でもさ、もう令和だから、通用しないよね。

今の若手でも、体育会系の人は、これだけ横暴でもすんなりハマるんだろうか。



部活時代の同期の結婚式があった時に、その先輩も来てました。

円卓ひとつ、まるっと部活の同期という席次になっていて、もう社会人になって3年経ってましたので、そりゃ話も盛り上がるし、楽しい時間だった。


そこに、くだんの先輩がやってきて、

「お前ら、同期だけで盛り上がる場と違うだろ、履き違えてるよ。瓶持って回って人脈作ってこそだよ」

と説教するわけです。



立食パーティーじゃないよ。

一流ホテルでの披露宴よ。




新郎新婦の両親が恩師や同期に挨拶がてら

「いつもお世話になってます、まあ一杯」

分かる。


顔見知り同士、隣の卓の先輩に、

「お久しぶりです、まあまあ一杯」

まあ分かる。


高砂に行って、新郎に注いで、

「おめでとう、まあまあまあ一杯」

まあまあ分かる(注がれたビール捨ててるのは知ってるけど)。



でもさ、私、振袖着てるのに、瓶ビール持ってお酌して回らなあかんの?

コンパニオンじゃないんですけど。


先輩は、男子を中心に言ったのかもしれないけどね。

男子の中にもしらーっとした空気が流れて、結局立つ子は1人いたかいないか。


多分、自分のところに誰も来ないのが腹立ったのかな。

でもさ、先輩のとこ行く前に高砂じゃない?



何回も言いますけど、お上品な結婚披露宴なのでね。

じっとしていることができないお子様以外は、基本は着席しているのがマナーなんじゃないのと私は思う。

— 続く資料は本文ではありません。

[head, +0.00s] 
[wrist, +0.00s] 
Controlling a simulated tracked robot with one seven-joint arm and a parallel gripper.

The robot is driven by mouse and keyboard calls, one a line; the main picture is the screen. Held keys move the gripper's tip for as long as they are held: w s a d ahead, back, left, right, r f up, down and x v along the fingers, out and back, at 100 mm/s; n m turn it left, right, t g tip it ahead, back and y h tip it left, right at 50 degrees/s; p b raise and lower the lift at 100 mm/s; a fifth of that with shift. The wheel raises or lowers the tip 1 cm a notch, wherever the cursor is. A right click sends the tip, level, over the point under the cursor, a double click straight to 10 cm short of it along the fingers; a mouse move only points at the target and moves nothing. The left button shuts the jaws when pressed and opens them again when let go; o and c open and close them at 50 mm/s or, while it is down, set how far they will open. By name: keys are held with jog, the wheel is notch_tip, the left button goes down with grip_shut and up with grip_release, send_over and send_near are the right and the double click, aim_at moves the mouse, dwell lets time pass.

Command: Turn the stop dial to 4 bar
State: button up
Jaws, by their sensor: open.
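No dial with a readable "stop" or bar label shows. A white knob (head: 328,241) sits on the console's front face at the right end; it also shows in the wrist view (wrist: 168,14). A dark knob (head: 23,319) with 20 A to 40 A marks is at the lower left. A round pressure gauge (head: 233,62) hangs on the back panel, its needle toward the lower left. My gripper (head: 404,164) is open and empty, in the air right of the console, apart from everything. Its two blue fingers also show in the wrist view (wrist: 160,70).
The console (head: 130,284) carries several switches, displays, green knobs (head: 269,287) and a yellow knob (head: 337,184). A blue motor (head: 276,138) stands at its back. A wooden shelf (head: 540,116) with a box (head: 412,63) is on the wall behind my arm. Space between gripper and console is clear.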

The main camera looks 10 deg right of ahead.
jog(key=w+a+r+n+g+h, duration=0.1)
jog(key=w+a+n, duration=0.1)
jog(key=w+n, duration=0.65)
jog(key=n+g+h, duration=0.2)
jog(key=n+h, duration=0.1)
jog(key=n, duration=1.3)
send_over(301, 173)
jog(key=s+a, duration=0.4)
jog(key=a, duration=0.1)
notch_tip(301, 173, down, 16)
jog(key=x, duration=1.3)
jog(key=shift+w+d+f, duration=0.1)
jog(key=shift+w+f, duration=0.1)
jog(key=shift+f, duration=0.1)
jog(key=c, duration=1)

高砂に行って祝福するのもこれまたマナー(強制ではない)。



社会人になって、3年目からコンプライアンスしっかりした職場に変わったところ。

うちの部活のやり方ってなんか偏ってたよなと、もうさすがに気づいていたので、先輩の言うことにはとても違和感がありました。


職場では、女性がビール注いだりすると

「セクハラになるからやめてー」

「好きに呑むからほっといてー」

と警戒する男の上司ばかりでしたので。



その先輩は、新婦のところにもビールをなみなみ注ぎに行き、来賓挨拶では新郎の元カノの話を匂わせるという最低な振る舞いを堂々とやってて(人選悪すぎるけど指名してもらえないとヘソ曲げたんだろうな)、ドン引きしてました。



同じような価値観のまま生きていける人って幸せなんでしょうが、本人の気付かぬところで周りからドン引きされてたりするので、自分も気をつけないといけないなと思います。

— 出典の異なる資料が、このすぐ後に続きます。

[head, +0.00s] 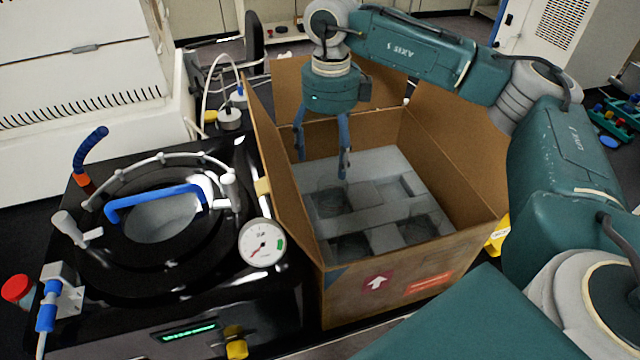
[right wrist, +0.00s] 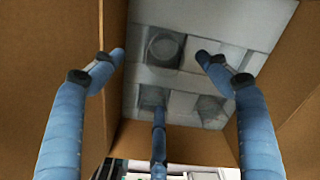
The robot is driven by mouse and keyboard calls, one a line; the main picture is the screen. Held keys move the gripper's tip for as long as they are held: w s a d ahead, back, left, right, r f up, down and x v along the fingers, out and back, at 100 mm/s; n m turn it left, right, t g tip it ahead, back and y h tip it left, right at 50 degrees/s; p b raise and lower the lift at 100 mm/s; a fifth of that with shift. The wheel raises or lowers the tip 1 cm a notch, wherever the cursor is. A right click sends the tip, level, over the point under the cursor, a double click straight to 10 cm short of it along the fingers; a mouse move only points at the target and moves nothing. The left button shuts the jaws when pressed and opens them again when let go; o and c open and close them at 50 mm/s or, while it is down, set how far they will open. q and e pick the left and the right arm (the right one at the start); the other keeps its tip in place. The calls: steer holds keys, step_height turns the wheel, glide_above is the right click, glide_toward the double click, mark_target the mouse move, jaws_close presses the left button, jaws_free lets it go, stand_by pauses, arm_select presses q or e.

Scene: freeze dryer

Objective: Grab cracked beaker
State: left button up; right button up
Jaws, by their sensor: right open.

洗脳が解けたとはいえ、多感な時期をこのような体育会系文化に浸かって過ごした私なので、確かに、物足りないと思う時はあるんです、恥ずかしながら。


もっと食いついてきたらいいのにとか、若い時にちょっとくらい無理しないと仕事できるようにならないよとかは思うときはあります、正直。


でも、もう時代が違うのでね。

価値観も、置かれた立場もそれぞれ違うのだから、それを不満に思うのはお門違いだなと考えることにしています。

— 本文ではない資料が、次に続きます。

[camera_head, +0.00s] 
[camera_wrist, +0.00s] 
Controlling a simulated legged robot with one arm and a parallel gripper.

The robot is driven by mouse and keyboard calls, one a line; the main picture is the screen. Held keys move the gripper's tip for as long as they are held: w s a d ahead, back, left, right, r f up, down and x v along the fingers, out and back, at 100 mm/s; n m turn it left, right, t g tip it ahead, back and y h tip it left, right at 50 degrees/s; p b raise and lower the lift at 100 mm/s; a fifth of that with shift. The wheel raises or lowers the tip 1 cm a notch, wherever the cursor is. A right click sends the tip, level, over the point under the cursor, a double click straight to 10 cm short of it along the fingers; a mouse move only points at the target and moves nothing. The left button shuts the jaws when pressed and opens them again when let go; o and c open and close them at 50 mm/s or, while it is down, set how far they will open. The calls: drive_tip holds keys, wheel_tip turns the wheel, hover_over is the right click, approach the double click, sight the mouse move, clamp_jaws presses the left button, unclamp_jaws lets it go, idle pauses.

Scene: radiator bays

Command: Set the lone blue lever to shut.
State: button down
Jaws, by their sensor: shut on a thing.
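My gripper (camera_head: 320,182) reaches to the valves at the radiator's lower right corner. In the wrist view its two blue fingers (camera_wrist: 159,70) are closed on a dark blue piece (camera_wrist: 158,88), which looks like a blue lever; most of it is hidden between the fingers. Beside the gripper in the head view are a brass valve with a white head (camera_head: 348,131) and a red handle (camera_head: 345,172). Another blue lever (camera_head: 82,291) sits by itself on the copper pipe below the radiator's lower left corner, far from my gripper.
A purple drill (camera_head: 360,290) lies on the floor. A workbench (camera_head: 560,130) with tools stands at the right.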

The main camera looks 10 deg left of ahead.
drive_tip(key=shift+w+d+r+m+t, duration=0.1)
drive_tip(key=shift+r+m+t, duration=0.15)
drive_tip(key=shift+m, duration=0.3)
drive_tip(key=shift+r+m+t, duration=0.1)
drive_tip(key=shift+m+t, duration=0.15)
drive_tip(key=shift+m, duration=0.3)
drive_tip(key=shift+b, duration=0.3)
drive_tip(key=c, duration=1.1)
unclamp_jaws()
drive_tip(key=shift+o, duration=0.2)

不満に思うのは、自分の境遇への不満を投影してしまってるからじゃないかな、と振り返るようにしています。


他人の選択を否定しないことも大切だと思うのです。





自分の常識は他人の非常識かもしれない。

だから、そこの常識に耐えられないくらい辛かったら逃げたらいい。

そこが世界の全てではないんだから。


心からそう思うし、子供達にもそう伝えたいなと思う今日この頃です。



若手にも逃げる自由はあるし、私にも彼らから逃げる自由はあるんだぜ。